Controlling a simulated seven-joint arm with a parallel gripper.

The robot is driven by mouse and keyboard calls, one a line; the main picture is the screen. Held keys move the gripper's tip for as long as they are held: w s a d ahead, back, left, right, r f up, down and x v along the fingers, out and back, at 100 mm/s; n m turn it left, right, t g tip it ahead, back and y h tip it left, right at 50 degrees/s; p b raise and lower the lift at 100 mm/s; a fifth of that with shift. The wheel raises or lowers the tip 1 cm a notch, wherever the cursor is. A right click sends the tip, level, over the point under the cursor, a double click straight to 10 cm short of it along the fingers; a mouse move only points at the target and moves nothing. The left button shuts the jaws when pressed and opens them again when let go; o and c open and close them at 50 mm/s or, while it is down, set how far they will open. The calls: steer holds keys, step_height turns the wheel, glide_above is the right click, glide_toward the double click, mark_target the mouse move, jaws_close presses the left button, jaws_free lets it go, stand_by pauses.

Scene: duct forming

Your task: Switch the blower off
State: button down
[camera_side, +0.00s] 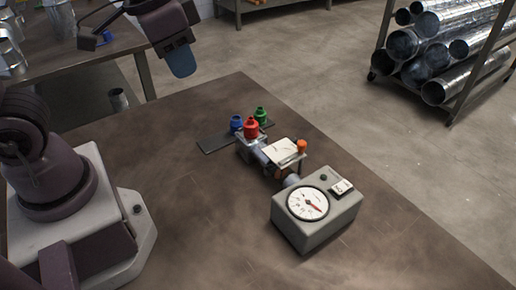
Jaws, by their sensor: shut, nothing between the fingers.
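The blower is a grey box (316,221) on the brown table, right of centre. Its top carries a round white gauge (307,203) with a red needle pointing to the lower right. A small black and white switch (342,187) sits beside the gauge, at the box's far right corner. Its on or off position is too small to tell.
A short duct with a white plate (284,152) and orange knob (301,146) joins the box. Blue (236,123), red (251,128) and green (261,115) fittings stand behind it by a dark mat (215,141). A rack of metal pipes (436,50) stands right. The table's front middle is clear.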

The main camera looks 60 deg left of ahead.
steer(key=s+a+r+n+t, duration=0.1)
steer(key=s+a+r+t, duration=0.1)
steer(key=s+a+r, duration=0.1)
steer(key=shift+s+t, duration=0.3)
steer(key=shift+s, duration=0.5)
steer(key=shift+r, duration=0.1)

══════════════════════════════

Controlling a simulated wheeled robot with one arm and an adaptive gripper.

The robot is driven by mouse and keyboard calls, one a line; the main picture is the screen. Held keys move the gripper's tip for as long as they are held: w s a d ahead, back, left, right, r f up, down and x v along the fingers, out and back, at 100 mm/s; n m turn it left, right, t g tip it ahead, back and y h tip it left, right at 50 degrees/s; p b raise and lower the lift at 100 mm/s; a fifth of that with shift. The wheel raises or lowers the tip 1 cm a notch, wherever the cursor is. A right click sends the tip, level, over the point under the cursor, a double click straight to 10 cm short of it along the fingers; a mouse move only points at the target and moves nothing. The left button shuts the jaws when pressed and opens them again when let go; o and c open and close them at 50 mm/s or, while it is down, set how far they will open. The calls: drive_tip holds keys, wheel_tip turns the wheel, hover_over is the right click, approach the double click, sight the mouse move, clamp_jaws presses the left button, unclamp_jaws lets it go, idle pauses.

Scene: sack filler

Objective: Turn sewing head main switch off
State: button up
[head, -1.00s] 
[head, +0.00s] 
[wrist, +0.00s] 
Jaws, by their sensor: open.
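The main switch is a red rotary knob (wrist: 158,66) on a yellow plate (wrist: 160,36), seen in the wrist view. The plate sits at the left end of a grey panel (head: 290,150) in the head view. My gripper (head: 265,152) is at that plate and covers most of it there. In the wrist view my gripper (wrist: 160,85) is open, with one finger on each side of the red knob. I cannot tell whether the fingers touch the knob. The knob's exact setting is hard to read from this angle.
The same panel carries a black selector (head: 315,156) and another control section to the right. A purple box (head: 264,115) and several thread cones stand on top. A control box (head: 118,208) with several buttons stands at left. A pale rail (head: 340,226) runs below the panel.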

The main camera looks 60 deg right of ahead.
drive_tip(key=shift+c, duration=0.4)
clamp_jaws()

══════════════════════════════

**Written instruction**: Go through the records. Copy each line where "Scene" appears.

**The answer**:
Scene: duct forming
Scene: sack filler

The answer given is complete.